Like a Liver or a Big Toe

From Porterbrook:

Remember that the church is neither an end in itself, nor is it merely a means to an end…Church is a place where Jesus reigns and where people will catch a glimpse of people loving and serving one another. Church is God’s Kingdom with flesh on it. It is a glorious phenomenon.

The Crossing is a church plant, and one of the greatest personal benefits that I have received from being part of this church plant has been a greater understanding of what church actually is. That’s not to say that my previous church experience was devoid of this, but this reality has come into sharper focus as I’ve matured alongside this growing body.

In so doing, though, it has become rather easy to think of building the church as an end in itself. And when I notice myself thinking in this way, the pendulum swings (as pendulums often do) to the other side, which is isolation.

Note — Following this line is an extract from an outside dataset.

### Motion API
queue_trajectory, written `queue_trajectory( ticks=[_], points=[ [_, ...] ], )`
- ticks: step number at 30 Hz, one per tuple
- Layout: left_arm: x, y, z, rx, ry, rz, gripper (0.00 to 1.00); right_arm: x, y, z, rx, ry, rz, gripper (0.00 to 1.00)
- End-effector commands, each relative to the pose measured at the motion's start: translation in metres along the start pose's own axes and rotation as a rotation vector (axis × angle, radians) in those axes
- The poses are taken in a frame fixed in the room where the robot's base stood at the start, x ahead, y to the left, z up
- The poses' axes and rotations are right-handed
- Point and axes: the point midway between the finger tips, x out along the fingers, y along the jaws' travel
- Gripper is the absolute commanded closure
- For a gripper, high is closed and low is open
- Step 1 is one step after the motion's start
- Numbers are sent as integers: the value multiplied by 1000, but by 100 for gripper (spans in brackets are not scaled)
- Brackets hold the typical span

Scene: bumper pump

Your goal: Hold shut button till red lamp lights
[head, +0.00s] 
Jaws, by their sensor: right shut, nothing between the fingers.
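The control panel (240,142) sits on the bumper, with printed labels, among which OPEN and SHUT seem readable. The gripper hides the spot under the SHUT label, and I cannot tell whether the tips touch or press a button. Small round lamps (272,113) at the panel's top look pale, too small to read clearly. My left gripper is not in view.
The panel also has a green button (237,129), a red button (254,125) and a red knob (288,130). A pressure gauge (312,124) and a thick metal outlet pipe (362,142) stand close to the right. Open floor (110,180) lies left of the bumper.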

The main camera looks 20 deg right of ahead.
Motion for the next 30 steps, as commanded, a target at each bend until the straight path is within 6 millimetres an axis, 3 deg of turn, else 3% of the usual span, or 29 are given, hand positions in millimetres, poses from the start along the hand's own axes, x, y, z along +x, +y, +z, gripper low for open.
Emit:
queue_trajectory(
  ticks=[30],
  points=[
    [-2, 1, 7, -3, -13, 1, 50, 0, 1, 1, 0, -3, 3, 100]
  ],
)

I regularly find myself way too focused on how to gather more people by meeting with them, inviting them to my Life Group, or to a Sunday gathering, or to any other church community related activity. This happens until I notice my ability to simply sit and adore Jesus has become severely diminished. The response to that is often frustration at my busy schedule (and the people who fill it) and a tendency to seclude myself from others so that I can have those personal quiet times in devotion. This usually continues until I notice that I’ve been so isolated from community that I get frustrated with myself yet again, and the cycle starts over.

Neither of these extremes is healthy, and I propose trying to strike a balance is not the answer.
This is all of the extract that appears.